Prompt: All material below is to be reproduced exactly.
** BEGIN Material provided **
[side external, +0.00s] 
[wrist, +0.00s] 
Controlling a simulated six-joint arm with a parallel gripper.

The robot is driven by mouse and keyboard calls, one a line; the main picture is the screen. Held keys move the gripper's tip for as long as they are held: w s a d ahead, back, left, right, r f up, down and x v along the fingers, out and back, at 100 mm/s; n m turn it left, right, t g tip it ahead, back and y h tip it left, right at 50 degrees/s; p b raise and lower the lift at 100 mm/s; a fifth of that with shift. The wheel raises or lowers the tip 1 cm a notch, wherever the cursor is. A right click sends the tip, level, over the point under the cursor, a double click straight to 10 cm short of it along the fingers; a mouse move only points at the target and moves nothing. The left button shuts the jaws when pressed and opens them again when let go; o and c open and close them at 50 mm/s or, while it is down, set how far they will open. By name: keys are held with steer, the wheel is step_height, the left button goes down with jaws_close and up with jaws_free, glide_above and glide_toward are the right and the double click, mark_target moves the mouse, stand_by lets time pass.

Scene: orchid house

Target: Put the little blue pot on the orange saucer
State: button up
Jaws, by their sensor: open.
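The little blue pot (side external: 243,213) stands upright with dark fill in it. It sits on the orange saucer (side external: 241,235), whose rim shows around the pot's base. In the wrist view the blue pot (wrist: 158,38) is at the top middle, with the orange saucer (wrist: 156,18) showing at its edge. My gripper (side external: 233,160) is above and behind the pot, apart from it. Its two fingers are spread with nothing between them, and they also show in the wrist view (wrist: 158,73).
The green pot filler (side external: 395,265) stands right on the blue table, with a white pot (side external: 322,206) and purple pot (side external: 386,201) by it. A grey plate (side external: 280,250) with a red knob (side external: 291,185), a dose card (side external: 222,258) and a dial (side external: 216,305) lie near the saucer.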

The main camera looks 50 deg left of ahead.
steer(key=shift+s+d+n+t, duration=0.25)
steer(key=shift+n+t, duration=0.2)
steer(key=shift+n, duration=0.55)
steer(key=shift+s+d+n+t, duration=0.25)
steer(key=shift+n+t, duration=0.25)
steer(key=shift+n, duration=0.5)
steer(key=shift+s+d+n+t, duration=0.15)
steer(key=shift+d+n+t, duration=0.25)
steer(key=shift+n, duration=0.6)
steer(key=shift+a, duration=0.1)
** END Material provided **
Exercise response:
[side external, +0.00s] 
[wrist, +0.00s] 
Controlling a simulated six-joint arm with a parallel gripper.

The robot is driven by mouse and keyboard calls, one a line; the main picture is the screen. Held keys move the gripper's tip for as long as they are held: w s a d ahead, back, left, right, r f up, down and x v along the fingers, out and back, at 100 mm/s; n m turn it left, right, t g tip it ahead, back and y h tip it left, right at 50 degrees/s; p b raise and lower the lift at 100 mm/s; a fifth of that with shift. The wheel raises or lowers the tip 1 cm a notch, wherever the cursor is. A right click sends the tip, level, over the point under the cursor, a double click straight to 10 cm short of it along the fingers; a mouse move only points at the target and moves nothing. The left button shuts the jaws when pressed and opens them again when let go; o and c open and close them at 50 mm/s or, while it is down, set how far they will open. By name: keys are held with steer, the wheel is step_height, the left button goes down with jaws_close and up with jaws_free, glide_above and glide_toward are the right and the double click, mark_target moves the mouse, stand_by lets time pass.

Scene: orchid house

Target: Put the little blue pot on the orange saucer
State: button up
Jaws, by their sensor: open.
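The little blue pot (side external: 243,213) stands upright with dark fill in it. It sits on the orange saucer (side external: 241,235), whose rim shows around the pot's base. In the wrist view the blue pot (wrist: 158,38) is at the top middle, with the orange saucer (wrist: 156,18) showing at its edge. My gripper (side external: 233,160) is above and behind the pot, apart from it. Its two fingers are spread with nothing between them, and they also show in the wrist view (wrist: 158,73).
The green pot filler (side external: 395,265) stands right on the blue table, with a white pot (side external: 322,206) and purple pot (side external: 386,201) by it. A grey plate (side external: 280,250) with a red knob (side external: 291,185), a dose card (side external: 222,258) and a dial (side external: 216,305) lie near the saucer.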

The main camera looks 50 deg left of ahead.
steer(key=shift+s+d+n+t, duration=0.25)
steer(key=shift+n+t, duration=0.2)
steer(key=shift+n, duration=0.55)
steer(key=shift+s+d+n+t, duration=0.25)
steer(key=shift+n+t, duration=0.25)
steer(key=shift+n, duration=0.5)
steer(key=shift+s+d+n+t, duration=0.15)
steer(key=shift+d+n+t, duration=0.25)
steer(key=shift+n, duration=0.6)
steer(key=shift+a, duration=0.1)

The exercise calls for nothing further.